→ Task prompt: Select, from the data, each line where "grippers" occurs.

→ Extracted information:
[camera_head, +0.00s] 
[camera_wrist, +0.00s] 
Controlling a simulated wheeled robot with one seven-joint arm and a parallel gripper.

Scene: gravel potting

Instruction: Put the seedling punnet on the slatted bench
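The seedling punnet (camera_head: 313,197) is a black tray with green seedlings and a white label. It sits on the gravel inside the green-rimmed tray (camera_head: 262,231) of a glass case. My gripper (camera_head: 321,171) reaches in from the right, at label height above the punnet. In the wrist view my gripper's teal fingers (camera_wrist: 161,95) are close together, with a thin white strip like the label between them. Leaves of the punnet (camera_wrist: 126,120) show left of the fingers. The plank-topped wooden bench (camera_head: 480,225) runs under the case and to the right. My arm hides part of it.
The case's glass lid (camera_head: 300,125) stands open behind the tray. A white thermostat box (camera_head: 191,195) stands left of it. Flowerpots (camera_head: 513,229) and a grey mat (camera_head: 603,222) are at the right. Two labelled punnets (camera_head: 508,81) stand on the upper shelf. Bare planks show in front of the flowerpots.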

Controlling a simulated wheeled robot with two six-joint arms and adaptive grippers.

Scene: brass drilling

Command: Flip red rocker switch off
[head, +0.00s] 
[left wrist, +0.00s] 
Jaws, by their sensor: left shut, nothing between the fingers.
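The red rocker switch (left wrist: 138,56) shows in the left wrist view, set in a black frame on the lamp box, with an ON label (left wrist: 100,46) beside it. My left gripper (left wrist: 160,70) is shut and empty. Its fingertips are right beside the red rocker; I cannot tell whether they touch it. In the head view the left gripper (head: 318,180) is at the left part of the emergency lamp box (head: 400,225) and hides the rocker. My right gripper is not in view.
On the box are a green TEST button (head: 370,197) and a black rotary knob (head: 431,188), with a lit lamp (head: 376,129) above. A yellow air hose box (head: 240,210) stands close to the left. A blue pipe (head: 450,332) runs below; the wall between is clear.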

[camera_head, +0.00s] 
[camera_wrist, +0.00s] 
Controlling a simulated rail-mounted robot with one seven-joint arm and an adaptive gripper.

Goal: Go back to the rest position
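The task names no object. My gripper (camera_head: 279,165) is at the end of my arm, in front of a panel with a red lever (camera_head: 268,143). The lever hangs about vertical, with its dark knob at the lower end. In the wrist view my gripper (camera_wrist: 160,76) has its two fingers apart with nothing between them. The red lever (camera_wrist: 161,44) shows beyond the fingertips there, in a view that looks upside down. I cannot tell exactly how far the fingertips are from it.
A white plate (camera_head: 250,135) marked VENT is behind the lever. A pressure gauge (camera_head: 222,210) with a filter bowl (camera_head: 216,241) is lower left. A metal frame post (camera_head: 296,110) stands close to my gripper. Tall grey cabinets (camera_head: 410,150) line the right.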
==
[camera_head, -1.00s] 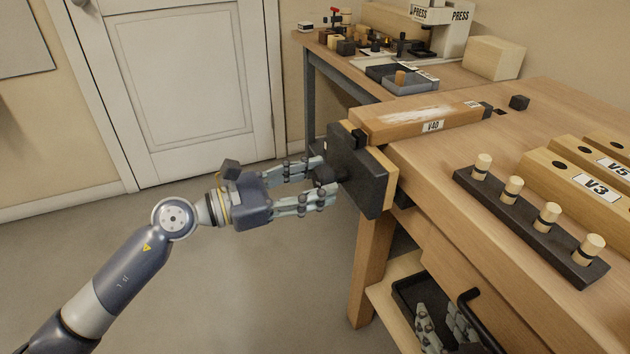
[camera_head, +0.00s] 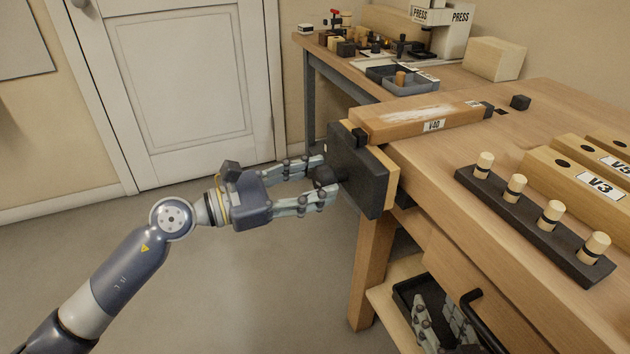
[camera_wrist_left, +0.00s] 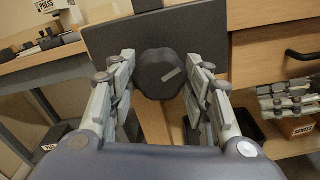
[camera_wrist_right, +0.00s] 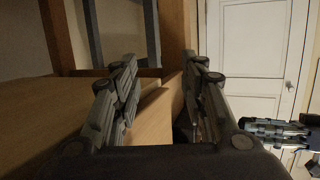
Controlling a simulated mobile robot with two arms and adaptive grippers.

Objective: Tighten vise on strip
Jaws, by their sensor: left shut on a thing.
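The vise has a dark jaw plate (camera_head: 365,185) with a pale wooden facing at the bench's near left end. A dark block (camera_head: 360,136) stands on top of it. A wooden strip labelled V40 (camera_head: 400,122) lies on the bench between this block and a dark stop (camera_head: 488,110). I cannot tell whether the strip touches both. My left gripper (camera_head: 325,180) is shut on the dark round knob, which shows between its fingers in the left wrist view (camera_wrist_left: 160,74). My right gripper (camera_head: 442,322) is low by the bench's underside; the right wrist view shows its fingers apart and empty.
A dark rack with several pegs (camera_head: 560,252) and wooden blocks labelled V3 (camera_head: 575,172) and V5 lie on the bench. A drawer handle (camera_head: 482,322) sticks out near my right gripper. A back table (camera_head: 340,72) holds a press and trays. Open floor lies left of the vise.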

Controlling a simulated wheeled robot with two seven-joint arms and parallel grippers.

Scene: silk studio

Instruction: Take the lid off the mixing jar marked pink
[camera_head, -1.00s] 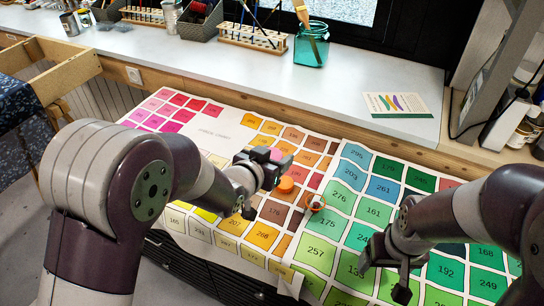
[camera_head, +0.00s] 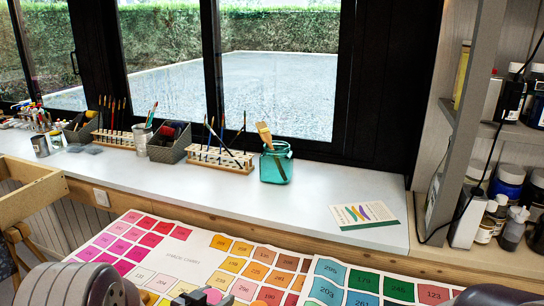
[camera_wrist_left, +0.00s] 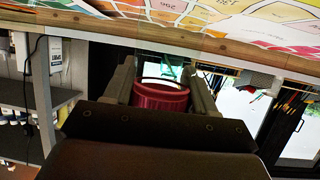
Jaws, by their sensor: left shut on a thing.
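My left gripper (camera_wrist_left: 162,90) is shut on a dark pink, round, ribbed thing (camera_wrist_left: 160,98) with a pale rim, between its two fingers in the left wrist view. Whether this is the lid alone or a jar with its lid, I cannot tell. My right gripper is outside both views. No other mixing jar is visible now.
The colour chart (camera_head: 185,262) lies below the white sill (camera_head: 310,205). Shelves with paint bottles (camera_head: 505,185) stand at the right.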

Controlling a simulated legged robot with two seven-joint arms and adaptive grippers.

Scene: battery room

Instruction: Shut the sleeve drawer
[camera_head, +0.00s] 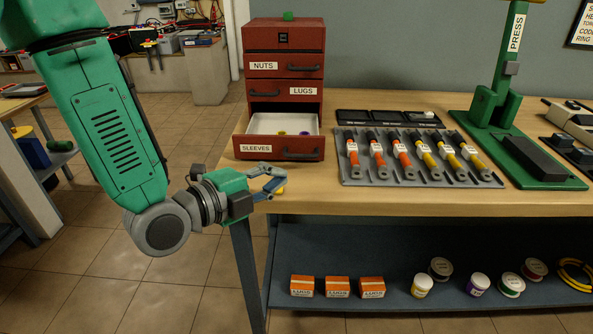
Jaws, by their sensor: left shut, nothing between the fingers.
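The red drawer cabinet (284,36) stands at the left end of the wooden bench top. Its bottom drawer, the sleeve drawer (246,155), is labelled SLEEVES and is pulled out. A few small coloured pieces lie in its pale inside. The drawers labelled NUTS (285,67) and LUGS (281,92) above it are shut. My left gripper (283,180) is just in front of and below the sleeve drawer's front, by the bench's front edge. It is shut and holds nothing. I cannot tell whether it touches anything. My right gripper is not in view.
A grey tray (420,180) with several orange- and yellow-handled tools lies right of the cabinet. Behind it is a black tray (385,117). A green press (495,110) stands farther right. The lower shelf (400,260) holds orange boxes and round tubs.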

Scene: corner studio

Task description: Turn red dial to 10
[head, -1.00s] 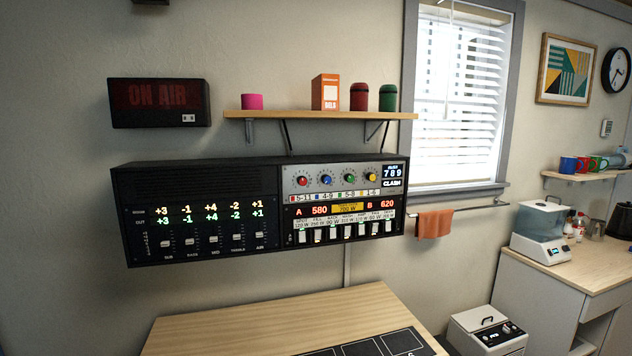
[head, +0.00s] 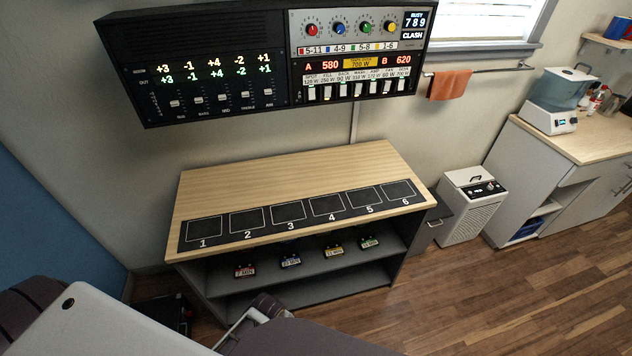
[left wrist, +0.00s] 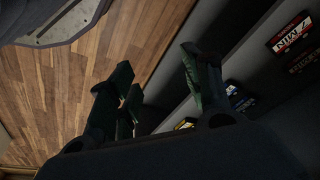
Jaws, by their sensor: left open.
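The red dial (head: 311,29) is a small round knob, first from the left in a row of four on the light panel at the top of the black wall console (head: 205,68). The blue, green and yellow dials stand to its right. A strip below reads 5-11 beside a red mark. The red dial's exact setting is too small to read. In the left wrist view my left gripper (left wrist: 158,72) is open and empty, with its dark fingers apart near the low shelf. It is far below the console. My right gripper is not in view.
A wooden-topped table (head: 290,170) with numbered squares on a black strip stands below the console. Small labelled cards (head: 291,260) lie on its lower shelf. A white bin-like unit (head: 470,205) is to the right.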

→ Response to the task:
Controlling a simulated wheeled robot with two six-joint arms and adaptive grippers.
Controlling a simulated mobile robot with two arms and adaptive grippers.
Controlling a simulated wheeled robot with two seven-joint arms and parallel grippers.
Controlling a simulated legged robot with two seven-joint arms and adaptive grippers.

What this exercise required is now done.